Recorded robot episodes:
* * * * *

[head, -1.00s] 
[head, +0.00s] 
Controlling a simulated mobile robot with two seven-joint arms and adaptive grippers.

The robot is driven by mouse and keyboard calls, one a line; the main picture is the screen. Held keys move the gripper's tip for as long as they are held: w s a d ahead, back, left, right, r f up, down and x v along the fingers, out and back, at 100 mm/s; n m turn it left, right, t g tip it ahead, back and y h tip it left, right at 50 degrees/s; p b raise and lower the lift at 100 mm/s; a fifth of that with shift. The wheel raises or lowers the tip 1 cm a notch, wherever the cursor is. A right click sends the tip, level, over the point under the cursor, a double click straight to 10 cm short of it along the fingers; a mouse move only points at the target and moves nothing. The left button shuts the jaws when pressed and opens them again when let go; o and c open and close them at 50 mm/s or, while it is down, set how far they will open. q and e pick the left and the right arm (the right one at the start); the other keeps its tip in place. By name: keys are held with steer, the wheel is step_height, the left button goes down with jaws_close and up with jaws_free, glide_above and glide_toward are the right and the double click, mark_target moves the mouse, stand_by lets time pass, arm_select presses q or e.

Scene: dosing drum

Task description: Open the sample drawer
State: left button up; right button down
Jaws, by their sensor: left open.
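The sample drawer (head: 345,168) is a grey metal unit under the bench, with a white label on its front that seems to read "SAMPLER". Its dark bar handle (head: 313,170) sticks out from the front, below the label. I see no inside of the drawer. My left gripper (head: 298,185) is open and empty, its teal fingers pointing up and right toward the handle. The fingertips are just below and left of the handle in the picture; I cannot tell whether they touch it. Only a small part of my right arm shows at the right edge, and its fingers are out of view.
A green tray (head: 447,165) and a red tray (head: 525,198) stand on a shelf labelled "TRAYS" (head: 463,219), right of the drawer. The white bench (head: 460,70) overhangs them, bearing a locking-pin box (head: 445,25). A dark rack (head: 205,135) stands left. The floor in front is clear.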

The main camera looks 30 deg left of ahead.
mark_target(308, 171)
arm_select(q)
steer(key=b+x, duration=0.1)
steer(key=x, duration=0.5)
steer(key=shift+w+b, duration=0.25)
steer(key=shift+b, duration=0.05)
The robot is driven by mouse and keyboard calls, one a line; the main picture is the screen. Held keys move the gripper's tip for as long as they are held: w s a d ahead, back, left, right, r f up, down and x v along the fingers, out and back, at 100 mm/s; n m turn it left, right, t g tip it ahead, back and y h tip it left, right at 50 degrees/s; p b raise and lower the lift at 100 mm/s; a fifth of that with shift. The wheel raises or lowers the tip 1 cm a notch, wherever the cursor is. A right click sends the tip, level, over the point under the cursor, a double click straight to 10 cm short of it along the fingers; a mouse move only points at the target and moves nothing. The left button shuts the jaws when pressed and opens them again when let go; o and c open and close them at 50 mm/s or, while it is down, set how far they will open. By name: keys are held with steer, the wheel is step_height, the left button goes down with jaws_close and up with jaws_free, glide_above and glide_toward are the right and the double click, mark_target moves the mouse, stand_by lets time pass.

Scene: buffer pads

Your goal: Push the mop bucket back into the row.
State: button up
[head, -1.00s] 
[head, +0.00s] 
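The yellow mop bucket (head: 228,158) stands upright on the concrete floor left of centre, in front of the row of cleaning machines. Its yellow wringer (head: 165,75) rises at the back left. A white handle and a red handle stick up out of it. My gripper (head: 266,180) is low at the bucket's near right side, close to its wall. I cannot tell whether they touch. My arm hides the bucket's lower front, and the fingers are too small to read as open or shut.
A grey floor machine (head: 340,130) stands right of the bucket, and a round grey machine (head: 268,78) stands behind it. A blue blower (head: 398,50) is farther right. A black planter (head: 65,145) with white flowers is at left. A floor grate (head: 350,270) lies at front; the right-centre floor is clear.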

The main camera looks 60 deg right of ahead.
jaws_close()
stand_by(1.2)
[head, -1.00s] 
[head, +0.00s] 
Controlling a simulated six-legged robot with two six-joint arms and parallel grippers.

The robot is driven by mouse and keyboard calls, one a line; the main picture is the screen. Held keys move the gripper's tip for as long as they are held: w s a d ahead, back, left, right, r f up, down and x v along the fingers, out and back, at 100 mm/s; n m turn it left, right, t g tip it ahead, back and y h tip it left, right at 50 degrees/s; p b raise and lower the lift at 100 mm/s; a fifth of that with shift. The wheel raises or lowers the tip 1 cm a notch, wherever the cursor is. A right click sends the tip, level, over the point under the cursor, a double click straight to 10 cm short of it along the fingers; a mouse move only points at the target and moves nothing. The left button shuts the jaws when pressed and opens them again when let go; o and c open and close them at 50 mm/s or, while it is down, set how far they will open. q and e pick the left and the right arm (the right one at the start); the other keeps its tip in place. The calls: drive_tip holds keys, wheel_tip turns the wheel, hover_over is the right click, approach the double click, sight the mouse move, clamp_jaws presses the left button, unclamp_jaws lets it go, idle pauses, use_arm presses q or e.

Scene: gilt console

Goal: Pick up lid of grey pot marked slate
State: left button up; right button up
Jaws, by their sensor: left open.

* * * * *

EXERCISE: Your task is to repeat exactly the lines from the one that contains "The main camera looks 60 deg right of ahead." through the one that contains "Controlling a simulated six-legged", with both end lines included.

SOLUTION TO THIS EXERCISE:
The main camera looks 60 deg right of ahead.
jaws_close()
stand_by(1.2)
[head, -1.00s] 
[head, +0.00s] 
Controlling a simulated six-legged robot with two six-joint arms and parallel grippers.

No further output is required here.